## [What the task requires]
Reproduce exactly and only the lines running from the one with "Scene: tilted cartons" through the one with "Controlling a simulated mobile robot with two", both end lines included.

## [Dataset excerpts]
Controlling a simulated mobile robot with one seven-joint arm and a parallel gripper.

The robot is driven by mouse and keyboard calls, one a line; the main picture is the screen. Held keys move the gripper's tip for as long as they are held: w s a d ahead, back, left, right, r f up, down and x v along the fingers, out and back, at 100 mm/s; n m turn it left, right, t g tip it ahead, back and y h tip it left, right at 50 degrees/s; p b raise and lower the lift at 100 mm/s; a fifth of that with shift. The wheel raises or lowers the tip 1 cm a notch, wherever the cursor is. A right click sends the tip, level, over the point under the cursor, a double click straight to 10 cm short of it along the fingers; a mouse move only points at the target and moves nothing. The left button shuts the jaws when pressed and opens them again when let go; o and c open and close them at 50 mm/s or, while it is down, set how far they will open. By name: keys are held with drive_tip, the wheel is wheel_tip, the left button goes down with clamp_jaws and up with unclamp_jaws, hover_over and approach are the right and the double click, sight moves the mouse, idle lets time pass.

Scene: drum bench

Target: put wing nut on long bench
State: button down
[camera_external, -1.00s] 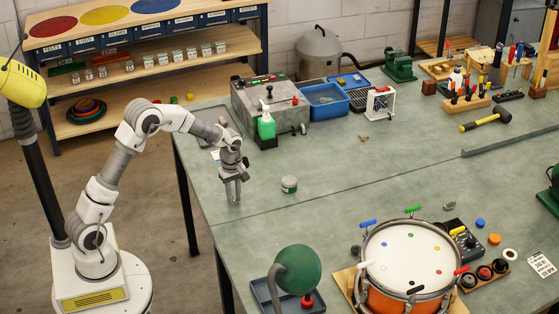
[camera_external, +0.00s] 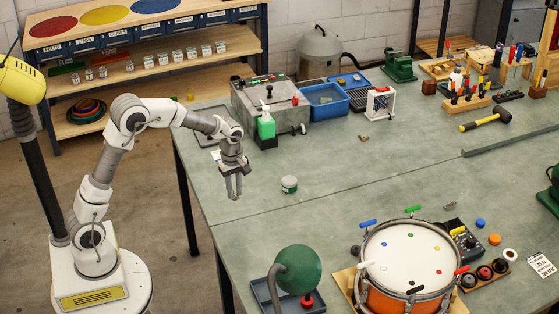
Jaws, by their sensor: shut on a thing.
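The long bench (camera_external: 330,215) is the large grey-green work surface. The fingertips look close above the bench, but I cannot tell the exact gap. A small brassy piece (camera_external: 364,138) lies on the bench farther back; its shape is unclear.
A grey machine box (camera_external: 270,100), a green bottle (camera_external: 266,128) and a blue bin (camera_external: 327,100) stand behind my gripper. A drum (camera_external: 405,255) and a green ball-shaped thing (camera_external: 298,268) stand at the front. The bench middle is mostly clear.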

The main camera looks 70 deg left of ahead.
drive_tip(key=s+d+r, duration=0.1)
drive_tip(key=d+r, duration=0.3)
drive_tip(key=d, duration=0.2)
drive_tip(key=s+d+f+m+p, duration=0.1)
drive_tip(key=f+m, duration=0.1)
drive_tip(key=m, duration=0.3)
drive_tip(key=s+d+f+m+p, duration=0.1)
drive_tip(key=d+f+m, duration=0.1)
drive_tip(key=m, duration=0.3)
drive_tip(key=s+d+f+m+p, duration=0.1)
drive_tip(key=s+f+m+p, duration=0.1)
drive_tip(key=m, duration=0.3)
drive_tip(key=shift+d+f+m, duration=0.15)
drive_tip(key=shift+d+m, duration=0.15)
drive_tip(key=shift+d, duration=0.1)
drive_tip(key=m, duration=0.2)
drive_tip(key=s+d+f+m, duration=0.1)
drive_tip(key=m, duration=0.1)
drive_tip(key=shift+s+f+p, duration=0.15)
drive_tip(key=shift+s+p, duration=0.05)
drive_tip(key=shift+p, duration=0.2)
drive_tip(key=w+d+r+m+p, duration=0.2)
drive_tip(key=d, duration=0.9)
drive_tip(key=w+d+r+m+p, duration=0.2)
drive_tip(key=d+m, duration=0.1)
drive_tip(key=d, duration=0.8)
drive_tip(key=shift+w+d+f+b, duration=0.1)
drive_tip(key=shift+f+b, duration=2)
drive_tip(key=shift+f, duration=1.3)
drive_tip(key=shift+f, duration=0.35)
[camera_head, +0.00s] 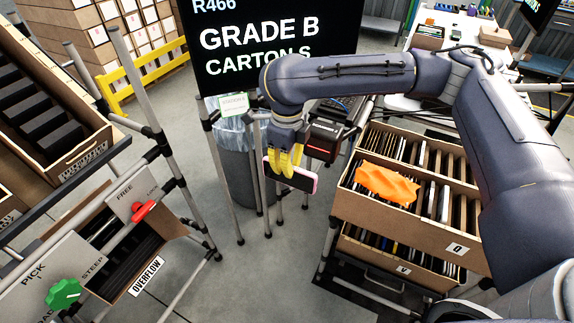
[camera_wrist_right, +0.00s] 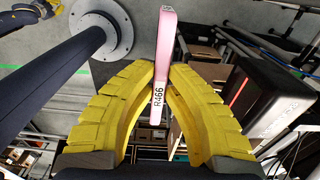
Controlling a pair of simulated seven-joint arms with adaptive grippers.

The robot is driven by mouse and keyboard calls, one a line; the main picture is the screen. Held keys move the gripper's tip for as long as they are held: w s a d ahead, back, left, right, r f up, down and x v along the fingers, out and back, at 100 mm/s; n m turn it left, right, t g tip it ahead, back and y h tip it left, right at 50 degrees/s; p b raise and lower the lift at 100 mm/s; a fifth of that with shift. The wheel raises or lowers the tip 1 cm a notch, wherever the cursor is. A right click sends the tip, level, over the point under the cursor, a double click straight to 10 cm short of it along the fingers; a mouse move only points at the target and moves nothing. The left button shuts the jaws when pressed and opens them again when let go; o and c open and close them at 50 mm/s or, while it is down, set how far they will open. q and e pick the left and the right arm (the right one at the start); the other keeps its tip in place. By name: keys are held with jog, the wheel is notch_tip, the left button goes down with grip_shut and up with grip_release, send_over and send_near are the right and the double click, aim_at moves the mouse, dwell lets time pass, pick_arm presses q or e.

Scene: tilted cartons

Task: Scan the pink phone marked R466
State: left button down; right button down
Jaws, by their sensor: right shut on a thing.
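The pink phone (camera_head: 291,178) is held between the yellow fingers of my right gripper (camera_head: 287,163). Its dark face shows in the head view. In the right wrist view the phone (camera_wrist_right: 164,60) is upright, edge-on, with an R466 label on its edge, and my right gripper (camera_wrist_right: 163,80) is shut on it. The black scanner (camera_head: 322,140) with a red light stands just behind and right of the phone; it also shows at the right of the wrist view (camera_wrist_right: 262,98). The phone is apart from it. What seems to be my left gripper (camera_wrist_right: 22,11) shows partly at the wrist view's top left.
A black screen (camera_head: 265,45) reads R466, GRADE B. At right, wooden cartons O (camera_head: 457,249) and V (camera_head: 403,269) hold upright items; an orange piece (camera_head: 387,184) lies on top. A lined bin (camera_head: 238,165) stands behind. At left are a tilted carton (camera_head: 75,160) and an OVERFLOW carton (camera_head: 146,277).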

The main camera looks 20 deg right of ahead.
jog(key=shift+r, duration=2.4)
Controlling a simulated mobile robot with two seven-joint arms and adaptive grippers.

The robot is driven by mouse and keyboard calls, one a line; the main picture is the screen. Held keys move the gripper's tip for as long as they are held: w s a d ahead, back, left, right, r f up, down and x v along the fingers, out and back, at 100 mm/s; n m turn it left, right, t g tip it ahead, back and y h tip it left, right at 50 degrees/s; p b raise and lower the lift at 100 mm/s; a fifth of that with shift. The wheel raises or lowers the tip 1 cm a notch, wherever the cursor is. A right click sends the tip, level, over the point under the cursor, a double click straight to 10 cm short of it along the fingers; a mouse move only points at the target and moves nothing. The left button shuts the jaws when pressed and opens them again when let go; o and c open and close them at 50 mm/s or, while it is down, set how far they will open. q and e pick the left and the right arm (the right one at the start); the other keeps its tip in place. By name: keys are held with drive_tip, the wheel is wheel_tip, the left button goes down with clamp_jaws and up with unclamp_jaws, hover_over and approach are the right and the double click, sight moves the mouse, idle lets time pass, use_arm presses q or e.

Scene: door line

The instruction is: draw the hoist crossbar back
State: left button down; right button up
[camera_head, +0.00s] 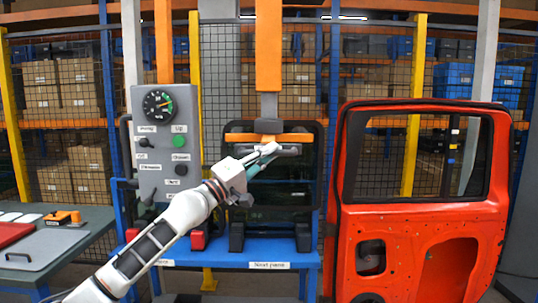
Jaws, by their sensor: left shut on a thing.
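The hoist (268,45) is an orange column that hangs down at the centre, with a grey lower section. At its bottom is the crossbar (296,138), a horizontal orange bar with a grey bar just below it. My left arm reaches up from the lower left. Its gripper (264,155) is shut on the crossbar near its middle. The fingers hide part of the bar, so the exact grip is hard to see. My right gripper is not in view.
A red door (420,215) hangs at the right. A grey control panel (165,180) with a dial and a green button stands left of the hoist. A blue stand (222,258) with a dark panel is behind the crossbar. A table (75,240) is at the left.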

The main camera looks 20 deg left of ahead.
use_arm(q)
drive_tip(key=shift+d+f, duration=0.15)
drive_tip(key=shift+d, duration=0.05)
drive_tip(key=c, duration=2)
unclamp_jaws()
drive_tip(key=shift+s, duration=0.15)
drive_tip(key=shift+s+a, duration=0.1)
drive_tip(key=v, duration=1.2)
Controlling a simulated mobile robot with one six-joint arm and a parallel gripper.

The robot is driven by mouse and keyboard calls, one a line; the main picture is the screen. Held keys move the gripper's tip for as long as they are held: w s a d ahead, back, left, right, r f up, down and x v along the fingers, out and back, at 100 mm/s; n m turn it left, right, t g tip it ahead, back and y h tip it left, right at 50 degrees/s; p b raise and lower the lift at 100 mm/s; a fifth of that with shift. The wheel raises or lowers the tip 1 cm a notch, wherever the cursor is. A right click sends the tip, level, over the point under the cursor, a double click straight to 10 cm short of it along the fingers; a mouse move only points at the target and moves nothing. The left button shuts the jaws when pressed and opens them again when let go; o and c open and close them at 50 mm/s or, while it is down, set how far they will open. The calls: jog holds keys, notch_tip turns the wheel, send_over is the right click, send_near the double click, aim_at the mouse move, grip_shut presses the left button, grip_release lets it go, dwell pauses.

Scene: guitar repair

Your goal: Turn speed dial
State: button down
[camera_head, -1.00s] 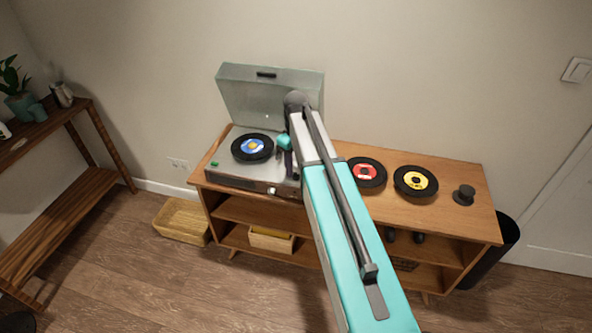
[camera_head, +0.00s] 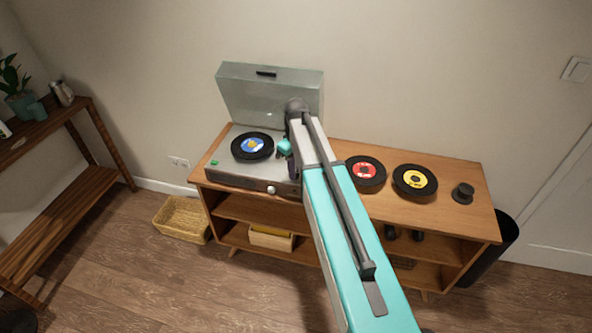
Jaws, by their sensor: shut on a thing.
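The record player (camera_head: 232,170) stands on the left of the wooden cabinet, with its clear lid raised. A black record with a blue label (camera_head: 252,146) lies on its platter. A small pale knob (camera_head: 271,189) shows on its front face, clear of my gripper. My teal wrist hangs over the right part of the deck, and my gripper (camera_head: 294,168) points down there, mostly hidden behind my arm. It is shut on something at the deck, seemingly the speed dial, but the fingertips and the dial are hidden.
A red-label record (camera_head: 365,172), a yellow-label record (camera_head: 415,181) and a dark round knob-like weight (camera_head: 463,193) lie on the cabinet top (camera_head: 450,222) to the right. A wicker basket (camera_head: 182,218) is on the floor. A shelf table (camera_head: 60,200) stands left.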

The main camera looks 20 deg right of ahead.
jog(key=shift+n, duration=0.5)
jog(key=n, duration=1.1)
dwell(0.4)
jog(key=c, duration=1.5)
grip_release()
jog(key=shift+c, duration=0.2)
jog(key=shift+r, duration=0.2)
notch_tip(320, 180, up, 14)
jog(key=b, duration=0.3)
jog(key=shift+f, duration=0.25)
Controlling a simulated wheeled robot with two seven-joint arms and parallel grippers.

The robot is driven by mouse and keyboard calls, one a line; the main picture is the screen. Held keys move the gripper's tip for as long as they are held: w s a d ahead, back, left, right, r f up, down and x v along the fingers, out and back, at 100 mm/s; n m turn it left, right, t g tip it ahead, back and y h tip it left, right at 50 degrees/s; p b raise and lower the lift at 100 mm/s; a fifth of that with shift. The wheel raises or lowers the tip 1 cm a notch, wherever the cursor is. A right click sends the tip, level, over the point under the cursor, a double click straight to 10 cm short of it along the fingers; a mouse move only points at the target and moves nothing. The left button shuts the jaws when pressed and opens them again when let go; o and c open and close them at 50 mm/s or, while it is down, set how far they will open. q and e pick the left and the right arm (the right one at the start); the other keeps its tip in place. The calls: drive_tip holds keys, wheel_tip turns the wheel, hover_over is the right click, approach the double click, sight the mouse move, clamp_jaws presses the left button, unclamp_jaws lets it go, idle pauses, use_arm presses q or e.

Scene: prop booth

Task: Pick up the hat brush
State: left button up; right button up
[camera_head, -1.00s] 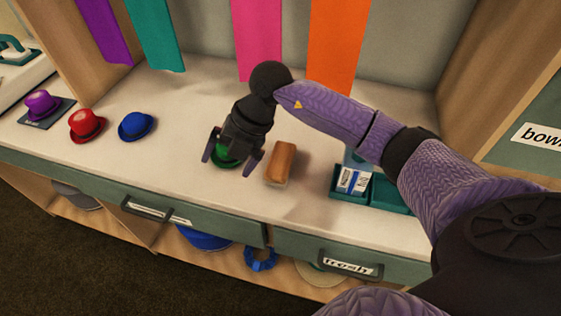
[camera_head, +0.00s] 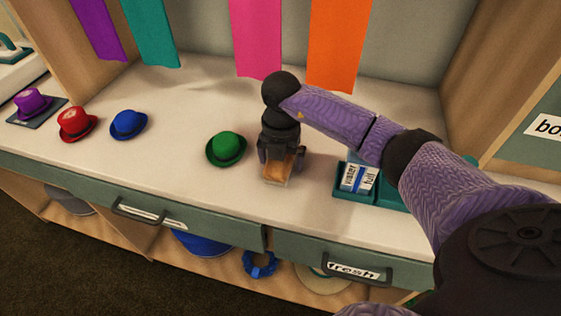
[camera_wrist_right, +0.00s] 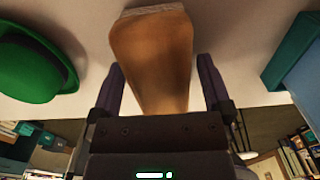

## [Reply]
Scene: tilted cartons

Task: Scan the pink phone marked R466
State: left button down; right button down
Jaws, by their sensor: right shut on a thing.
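The pink phone (camera_head: 291,178) is held between the yellow fingers of my right gripper (camera_head: 287,163). Its dark face shows in the head view. In the right wrist view the phone (camera_wrist_right: 164,60) is upright, edge-on, with an R466 label on its edge, and my right gripper (camera_wrist_right: 163,80) is shut on it. The black scanner (camera_head: 322,140) with a red light stands just behind and right of the phone; it also shows at the right of the wrist view (camera_wrist_right: 262,98). The phone is apart from it. What seems to be my left gripper (camera_wrist_right: 22,11) shows partly at the wrist view's top left.
A black screen (camera_head: 265,45) reads R466, GRADE B. At right, wooden cartons O (camera_head: 457,249) and V (camera_head: 403,269) hold upright items; an orange piece (camera_head: 387,184) lies on top. A lined bin (camera_head: 238,165) stands behind. At left are a tilted carton (camera_head: 75,160) and an OVERFLOW carton (camera_head: 146,277).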

The main camera looks 20 deg right of ahead.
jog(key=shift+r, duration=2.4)
Controlling a simulated mobile robot with two seven-joint arms and adaptive grippers.

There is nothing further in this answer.